Challenge. Set down exactly the lines from the one containing "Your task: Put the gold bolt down" through the last line of the records below, both included, and nothing else.

Data entries.
## start

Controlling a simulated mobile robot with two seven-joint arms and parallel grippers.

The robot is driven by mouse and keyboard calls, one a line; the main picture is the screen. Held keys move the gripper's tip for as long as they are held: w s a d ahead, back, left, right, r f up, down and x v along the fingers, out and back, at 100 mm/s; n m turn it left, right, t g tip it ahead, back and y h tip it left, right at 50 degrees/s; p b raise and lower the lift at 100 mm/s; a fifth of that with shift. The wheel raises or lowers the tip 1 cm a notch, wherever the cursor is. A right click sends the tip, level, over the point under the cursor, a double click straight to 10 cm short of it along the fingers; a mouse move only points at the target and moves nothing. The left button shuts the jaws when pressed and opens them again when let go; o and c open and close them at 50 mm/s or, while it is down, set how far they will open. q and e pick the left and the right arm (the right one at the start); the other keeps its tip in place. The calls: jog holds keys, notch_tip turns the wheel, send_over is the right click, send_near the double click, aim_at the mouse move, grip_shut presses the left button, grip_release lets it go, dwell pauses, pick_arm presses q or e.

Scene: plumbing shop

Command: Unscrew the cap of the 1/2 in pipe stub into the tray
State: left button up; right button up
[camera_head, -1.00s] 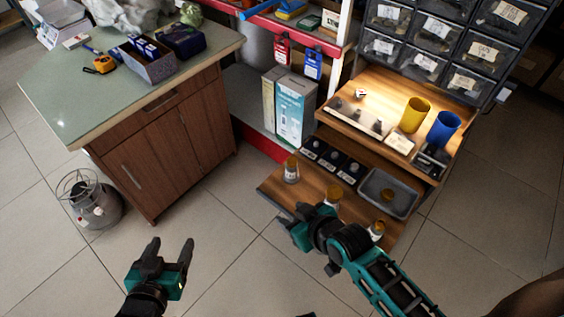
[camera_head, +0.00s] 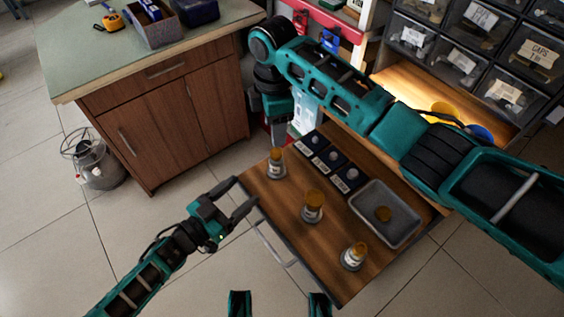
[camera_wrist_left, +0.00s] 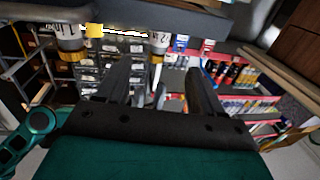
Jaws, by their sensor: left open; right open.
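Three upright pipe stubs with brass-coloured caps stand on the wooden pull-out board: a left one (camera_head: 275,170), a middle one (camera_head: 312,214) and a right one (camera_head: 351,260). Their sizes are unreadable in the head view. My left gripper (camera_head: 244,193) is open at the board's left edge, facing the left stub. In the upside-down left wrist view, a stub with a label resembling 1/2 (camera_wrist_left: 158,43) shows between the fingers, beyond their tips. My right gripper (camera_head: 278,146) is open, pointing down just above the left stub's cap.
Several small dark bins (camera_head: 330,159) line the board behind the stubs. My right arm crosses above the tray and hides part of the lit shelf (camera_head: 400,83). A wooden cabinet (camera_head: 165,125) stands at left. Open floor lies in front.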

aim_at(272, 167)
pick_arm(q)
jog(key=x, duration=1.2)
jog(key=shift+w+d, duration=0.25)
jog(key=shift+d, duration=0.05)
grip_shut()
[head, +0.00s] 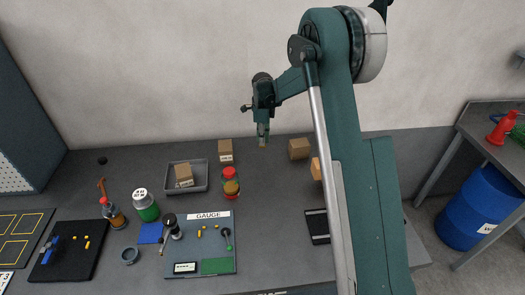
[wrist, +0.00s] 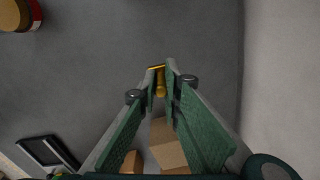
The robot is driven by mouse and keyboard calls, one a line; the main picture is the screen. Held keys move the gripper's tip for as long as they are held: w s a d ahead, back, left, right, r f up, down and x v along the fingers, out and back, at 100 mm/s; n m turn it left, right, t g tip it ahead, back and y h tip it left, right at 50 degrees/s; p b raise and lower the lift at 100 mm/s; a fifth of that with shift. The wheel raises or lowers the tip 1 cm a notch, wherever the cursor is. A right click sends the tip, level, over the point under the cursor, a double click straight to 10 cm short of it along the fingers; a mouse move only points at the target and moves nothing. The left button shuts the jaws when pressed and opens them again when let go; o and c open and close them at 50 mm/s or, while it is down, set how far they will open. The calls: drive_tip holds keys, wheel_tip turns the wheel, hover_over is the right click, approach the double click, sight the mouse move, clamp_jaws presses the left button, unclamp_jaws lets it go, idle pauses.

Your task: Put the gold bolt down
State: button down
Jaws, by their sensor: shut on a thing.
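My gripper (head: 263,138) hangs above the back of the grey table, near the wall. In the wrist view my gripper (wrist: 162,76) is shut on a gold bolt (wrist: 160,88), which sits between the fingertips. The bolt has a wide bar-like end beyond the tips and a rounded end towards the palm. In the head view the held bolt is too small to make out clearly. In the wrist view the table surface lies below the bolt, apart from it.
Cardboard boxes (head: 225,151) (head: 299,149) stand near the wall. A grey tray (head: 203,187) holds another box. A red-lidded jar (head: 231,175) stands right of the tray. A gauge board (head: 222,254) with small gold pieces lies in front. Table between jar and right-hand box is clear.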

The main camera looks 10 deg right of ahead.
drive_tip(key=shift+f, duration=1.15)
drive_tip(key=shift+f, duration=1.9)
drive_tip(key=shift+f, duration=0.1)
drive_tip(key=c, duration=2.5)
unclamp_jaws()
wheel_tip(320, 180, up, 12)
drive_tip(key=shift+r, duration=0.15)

## end

Solution below.
Your task: Put the gold bolt down
State: button down
Jaws, by their sensor: shut on a thing.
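My gripper (head: 263,138) hangs above the back of the grey table, near the wall. In the wrist view my gripper (wrist: 162,76) is shut on a gold bolt (wrist: 160,88), which sits between the fingertips. The bolt has a wide bar-like end beyond the tips and a rounded end towards the palm. In the head view the held bolt is too small to make out clearly. In the wrist view the table surface lies below the bolt, apart from it.
Cardboard boxes (head: 225,151) (head: 299,149) stand near the wall. A grey tray (head: 203,187) holds another box. A red-lidded jar (head: 231,175) stands right of the tray. A gauge board (head: 222,254) with small gold pieces lies in front. Table between jar and right-hand box is clear.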

The main camera looks 10 deg right of ahead.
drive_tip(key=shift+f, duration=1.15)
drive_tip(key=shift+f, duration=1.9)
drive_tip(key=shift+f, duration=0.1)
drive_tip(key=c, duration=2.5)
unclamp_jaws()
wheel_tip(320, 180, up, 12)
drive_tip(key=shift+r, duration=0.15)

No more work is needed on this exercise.